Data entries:
━━━━━━━━━━━━━━━━━━━━━━━━━━━━━━

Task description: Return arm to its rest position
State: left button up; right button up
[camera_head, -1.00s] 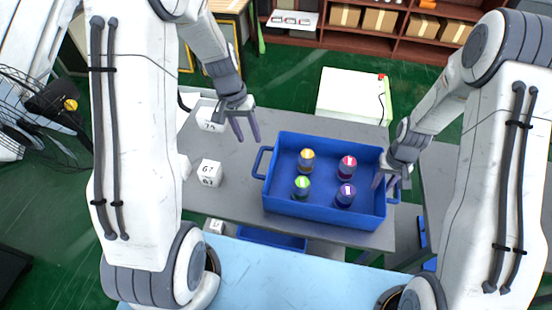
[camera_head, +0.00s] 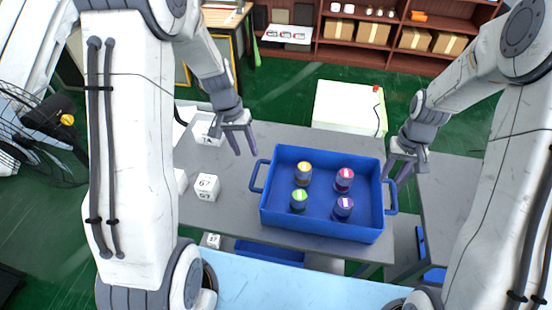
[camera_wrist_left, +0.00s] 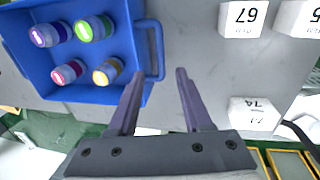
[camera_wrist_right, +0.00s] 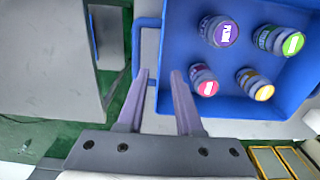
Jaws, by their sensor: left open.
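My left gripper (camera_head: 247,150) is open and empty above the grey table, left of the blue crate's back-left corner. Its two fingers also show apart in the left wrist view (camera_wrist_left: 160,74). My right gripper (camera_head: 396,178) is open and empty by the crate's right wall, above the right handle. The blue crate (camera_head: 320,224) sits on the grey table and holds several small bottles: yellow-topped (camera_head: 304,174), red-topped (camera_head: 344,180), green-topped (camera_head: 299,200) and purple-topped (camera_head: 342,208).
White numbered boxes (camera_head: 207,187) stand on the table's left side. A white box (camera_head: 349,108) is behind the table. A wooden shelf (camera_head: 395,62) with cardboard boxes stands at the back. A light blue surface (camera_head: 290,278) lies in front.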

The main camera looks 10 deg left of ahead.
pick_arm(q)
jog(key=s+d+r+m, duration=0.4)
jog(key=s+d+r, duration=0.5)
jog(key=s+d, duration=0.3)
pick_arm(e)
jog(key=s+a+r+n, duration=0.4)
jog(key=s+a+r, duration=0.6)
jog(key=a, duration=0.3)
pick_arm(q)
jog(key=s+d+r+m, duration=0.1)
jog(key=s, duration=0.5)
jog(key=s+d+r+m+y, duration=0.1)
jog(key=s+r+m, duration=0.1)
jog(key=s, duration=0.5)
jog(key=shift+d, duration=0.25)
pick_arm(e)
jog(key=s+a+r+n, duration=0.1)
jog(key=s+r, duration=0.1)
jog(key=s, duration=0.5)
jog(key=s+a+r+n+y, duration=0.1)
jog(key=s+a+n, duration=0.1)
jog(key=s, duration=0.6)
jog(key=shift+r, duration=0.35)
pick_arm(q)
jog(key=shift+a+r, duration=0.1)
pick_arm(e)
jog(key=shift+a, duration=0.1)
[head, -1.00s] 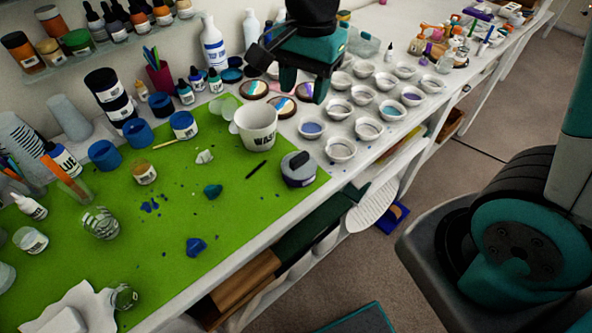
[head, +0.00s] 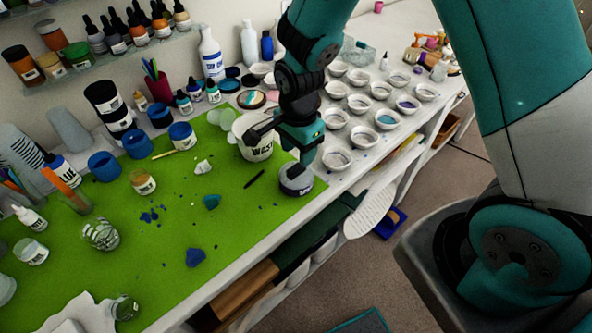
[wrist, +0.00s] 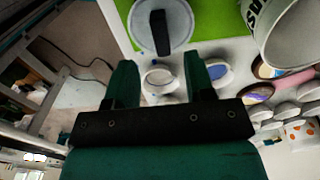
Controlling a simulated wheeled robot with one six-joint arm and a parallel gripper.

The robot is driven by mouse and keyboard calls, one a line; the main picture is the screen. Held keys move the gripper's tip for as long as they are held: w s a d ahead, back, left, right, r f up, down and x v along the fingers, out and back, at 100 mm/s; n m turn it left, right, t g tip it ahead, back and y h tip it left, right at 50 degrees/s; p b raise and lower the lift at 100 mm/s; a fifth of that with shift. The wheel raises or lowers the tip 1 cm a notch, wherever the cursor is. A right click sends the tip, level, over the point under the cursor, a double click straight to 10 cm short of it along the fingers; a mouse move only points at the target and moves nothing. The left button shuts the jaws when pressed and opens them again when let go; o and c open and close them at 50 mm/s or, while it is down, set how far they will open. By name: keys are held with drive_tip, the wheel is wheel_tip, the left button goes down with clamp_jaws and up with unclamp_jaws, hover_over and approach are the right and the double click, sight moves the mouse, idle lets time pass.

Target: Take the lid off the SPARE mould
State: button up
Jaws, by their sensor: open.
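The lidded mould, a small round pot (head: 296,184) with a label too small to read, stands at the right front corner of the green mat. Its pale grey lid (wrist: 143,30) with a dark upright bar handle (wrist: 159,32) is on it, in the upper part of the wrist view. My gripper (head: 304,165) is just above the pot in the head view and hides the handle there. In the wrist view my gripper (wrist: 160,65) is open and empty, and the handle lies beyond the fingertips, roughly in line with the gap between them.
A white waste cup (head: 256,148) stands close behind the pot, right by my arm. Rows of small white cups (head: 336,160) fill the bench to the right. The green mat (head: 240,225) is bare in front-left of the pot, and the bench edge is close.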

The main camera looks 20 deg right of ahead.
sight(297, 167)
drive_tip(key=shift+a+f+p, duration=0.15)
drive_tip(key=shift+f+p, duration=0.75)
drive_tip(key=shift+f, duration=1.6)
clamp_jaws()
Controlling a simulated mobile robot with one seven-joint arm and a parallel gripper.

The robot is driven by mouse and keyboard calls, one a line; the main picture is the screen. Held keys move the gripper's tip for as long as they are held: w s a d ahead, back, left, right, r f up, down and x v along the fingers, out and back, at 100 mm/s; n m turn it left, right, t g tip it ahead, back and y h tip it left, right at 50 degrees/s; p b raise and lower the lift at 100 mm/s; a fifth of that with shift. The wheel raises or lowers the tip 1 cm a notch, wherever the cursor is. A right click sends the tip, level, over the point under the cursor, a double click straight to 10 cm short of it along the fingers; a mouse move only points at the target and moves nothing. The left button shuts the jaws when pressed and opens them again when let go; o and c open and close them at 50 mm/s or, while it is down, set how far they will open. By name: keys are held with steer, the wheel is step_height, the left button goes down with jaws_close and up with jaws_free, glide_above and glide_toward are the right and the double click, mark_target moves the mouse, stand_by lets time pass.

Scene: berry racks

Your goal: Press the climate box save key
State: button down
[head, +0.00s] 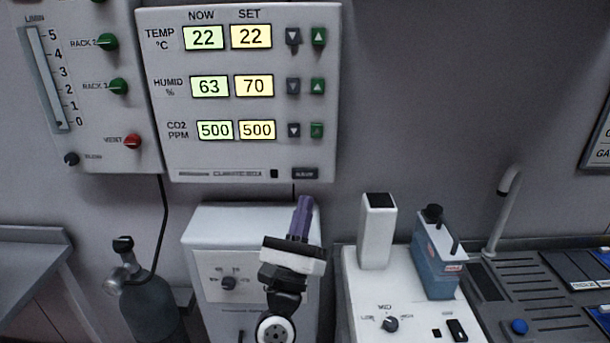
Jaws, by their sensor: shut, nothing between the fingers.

━━━━━━━━━━━━━━━━━━━━━━━━━━━━━━

(Task): Your task is to copy word for word the lines from the line containing "State: button down" to the end of the listing, both included, and to drop any pictures.

(Answer below):
State: button down
[head, +0.00s] 
Jaws, by their sensor: shut, nothing between the fingers.

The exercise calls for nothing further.